Made in Minnesota: Compatible Technology InternationalMarch 15, 2016 No Comments
Helping the World’s Poor
by Molly Barrett
In Minnesota, the manufacturing sector is the backbone of our state’s economy. With so many manufacturing companies in our state that are at the forefront of modern technology, it’s hard to imagine a place like Pene & Fils, a family-run business that makes farming machinery and simple metalwork, from a modest neighborhood shop in Thies, Senegal.
Compatible Technology International (CTI), located in Saint Paul, Minn., is working with Pene & Fils to source materials and produce high quality grain threshing technologies for local farmers. CTI is a nonprofit organization that provides small farmers in developing countries with simple tools to process crops and helps local manufacturers supply them. Alexandra Spieldoch, CTI’s executive director, had just returned from a trip to Malawi when she sat down to discuss what CTI is doing to bring empowerment to farmers around the world.
CTI was founded in the Twin Cities in 1981, by a group of engineers and researchers from local food companies like General Mills. This group teamed up to use their ingenuity, hard work, and compassion to help the world’s poor. Today, the organization has five full-time staff members at its Saint Paul office, with four additional volunteers who come in to work on a daily basis.
“CTI is creating jobs and making it easier for poor farmers to process high quality food. This means families can improve their nutrition and raise their incomes,” Spieldoch said.
CTI currently is bringing three practical technologies to developing countries: a grinder, a hand-operated burr mill that can produce flour from grains and make a creamy paste from roasted nuts; a water chlorinator, which is an affordable, non-electrical water treatment device designed for gravity supply water systems; and a grain thresher, a three-in-one tool that strips, threshes, and winnows grain, enabling farmers to reduce their post-harvest losses and processing time.
CTI also has a set of technologies being developed for harvesting, stripping, and selling peanuts. Other early-stage prototypes include a pepper eater, which is a hand-operated device that shreds dried peppers into higher-value flakes while limiting contact with hot pepper dust and oil. CTI also has a hand-operated prototype for shredding starchy, caloric fruits and vegetables.
CTI implements these technologies through programs in Senegal in West Africa and Malawi in Eastern Africa. CTI also has a water chlorination program that has provided safe water to more than 350,000 people in Nicaragua. In those countries, farming, harvesting, and post-harvest activities still are done by hand, with a mortar and pestle, or with crude tools.
A Human-Centered Approach
From the beginning, CTI has listened to local farmers to understand their concerns, their needs, and their culture. Since women do most of the post-harvest processing work, CTI prioritizes technology development that will make the most difference to improve their lives. Once these needs have been identified, the staff and volunteers at CTI then move on to the engineering and prototyping process to make these tools a reality.
The tools that are created need to be desired, effective, and fully accepted into the communities where they will be used. CTI also strives to ensure that the tools and equipment are affordable, well-built, easy to use, and culturally appropriate.
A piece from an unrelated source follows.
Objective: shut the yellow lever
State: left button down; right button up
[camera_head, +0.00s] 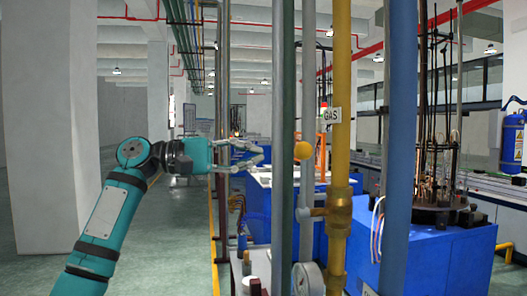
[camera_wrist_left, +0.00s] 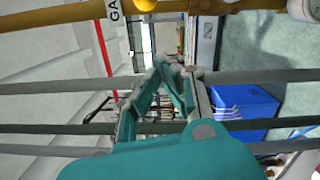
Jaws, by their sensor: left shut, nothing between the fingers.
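The round yellow knob (camera_head: 303,150), which I take for the yellow lever's end, shows in the head view beside the yellow gas pipe (camera_head: 341,80). It stands above the brass valve fitting (camera_head: 339,212). In the left wrist view the knob (camera_wrist_left: 145,4) is at the top edge, partly cut off. My left gripper (camera_head: 262,155) is left of the knob and apart from it, at about the same height in the picture. Its fingers are shut and empty. The left wrist view shows the gripper (camera_wrist_left: 166,66) pointing away. My right gripper is not in view.
A green upright pipe (camera_head: 283,100) stands between gripper and knob in the head view, with a dark pipe (camera_head: 222,60) further left. A round gauge (camera_head: 308,278) is below. A thick blue pipe (camera_head: 399,120) and a blue machine (camera_head: 440,255) are at right.

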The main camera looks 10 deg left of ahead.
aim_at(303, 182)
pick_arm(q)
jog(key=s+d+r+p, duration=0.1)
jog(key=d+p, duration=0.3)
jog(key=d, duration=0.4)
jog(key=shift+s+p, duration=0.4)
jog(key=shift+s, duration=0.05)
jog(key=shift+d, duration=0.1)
“We develop very simple technologies with parts that you usually can find in the country where we are working. A lot of the design work is done right here in Saint Paul by staff and volunteer technical experts who come from manufacturing,
engineering, agronomy, and food science backgrounds,” Spieldoch said.
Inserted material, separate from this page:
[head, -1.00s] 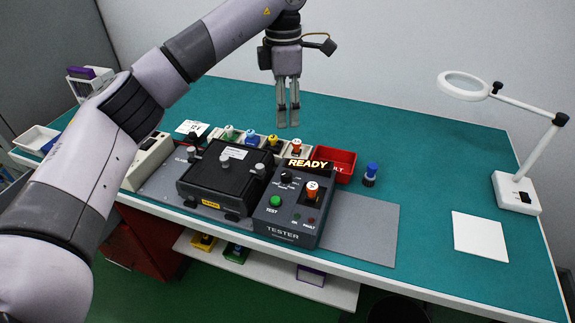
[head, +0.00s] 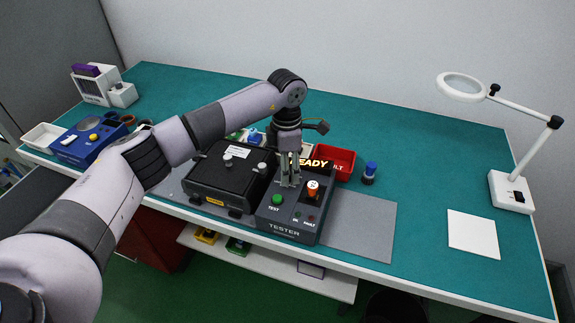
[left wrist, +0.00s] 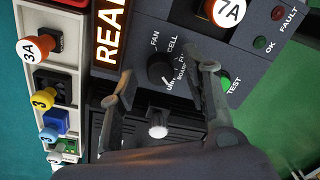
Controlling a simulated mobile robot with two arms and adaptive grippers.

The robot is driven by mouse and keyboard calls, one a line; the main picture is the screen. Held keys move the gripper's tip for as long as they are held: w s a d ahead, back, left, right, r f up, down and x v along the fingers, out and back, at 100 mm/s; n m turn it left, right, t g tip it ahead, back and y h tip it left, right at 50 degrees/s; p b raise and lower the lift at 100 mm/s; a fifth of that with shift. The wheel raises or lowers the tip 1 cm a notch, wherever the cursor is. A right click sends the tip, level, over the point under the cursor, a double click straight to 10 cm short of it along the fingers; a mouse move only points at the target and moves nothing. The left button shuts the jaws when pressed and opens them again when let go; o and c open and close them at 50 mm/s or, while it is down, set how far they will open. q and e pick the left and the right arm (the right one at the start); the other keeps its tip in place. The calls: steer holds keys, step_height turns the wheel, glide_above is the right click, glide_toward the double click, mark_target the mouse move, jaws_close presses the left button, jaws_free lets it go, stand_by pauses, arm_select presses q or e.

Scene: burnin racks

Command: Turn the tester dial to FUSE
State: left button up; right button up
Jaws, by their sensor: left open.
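The tester (head: 292,228) is a dark grey box at the front of the bench, with a lit READY sign, a green TEST button (head: 277,199) and an orange-topped plug marked 7A (head: 313,188). Its black dial (left wrist: 160,70) shows in the left wrist view, ringed by labels including FAN and CELL; I cannot tell its setting. My left gripper (head: 290,182) points down over the tester and hides the dial in the head view. In the left wrist view its open fingers (left wrist: 166,76) are on either side of the dial; contact is unclear. My right gripper is out of view.
A black fixture box (head: 226,180) with upright knobs stands left of the tester. A red bin (head: 336,162) and a blue-capped item (head: 369,172) are behind and right. A grey mat (head: 360,225) lies clear at right. A magnifier lamp (head: 511,190) stands far right.

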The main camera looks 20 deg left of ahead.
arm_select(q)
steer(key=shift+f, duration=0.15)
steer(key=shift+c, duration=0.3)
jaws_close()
“We often will source our materials from Menards, from local junk yards… really, what we’re trying to do on this end is get the concepts and testing down and make sure that we have an understanding of how it could potentially work. From Minnesota, we source materials for prototypes and provide quality insurance for production samples,” Spieldoch said. “Meanwhile, we work with developing countries to manufacture the tools.”
Empowerment Through Technology
Getting tools into the hands of small farmers is challenging. African manufacturers struggle to provide customers with quality tools and to complete large orders in a timely fashion. CTI provides technical support and financial training to help these manufacturers realize their potential.
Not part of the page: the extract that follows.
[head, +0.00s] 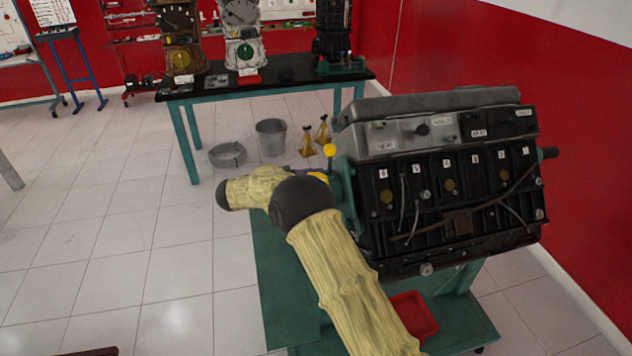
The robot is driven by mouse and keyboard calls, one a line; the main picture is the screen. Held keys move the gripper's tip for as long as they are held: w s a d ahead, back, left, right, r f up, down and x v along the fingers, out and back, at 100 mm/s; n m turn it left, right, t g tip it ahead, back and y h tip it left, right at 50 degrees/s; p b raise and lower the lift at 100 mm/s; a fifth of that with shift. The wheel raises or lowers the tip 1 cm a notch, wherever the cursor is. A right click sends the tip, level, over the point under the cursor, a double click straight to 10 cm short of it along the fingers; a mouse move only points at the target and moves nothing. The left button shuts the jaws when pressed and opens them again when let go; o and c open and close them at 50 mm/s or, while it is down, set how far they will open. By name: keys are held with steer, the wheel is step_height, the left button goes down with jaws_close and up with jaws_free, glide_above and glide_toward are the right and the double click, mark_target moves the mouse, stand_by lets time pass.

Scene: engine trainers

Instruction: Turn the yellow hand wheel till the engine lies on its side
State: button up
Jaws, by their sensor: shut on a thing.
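The dark engine (450,185) sits on a green stand (285,280) at the right. Its numbered side faces me, tipped slightly back, with a grey labelled part along the top. A small piece of the yellow hand wheel (322,171) shows at the engine's left end, beside the green mount (343,190). A round yellow knob (330,150) stands just above it. My gripper (311,175) is at the wheel and shut on it. My arm hides most of the gripper and the wheel, so the fingertips are not clear.
A red tray (413,315) lies low on the stand. A bench (270,83) with other engines stands behind. A grey bucket (271,137), a round pan (227,154) and yellow jack stands (308,142) are on the floor. A red wall is close at right; floor at left is clear.

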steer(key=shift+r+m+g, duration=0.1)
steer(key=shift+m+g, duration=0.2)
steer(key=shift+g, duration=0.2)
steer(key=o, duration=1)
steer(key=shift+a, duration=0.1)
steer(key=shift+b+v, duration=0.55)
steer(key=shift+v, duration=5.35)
“These simple technologies give families a way to improve the quality and quantity of their food. This provides a powerful opportunity to reduce hunger in some of the poorest regions of the world,” Spieldoch said.
Looking toward the future, Spieldoch hopes to improve the lives of a million farmers and their families in Sub-Saharan Africa by 2025. “Above all, CTI is committed to making a difference in people’s lives,” Spieldoch said. “We’re proud to make a difference with the help from generous people and corporations right here in Minnesota.”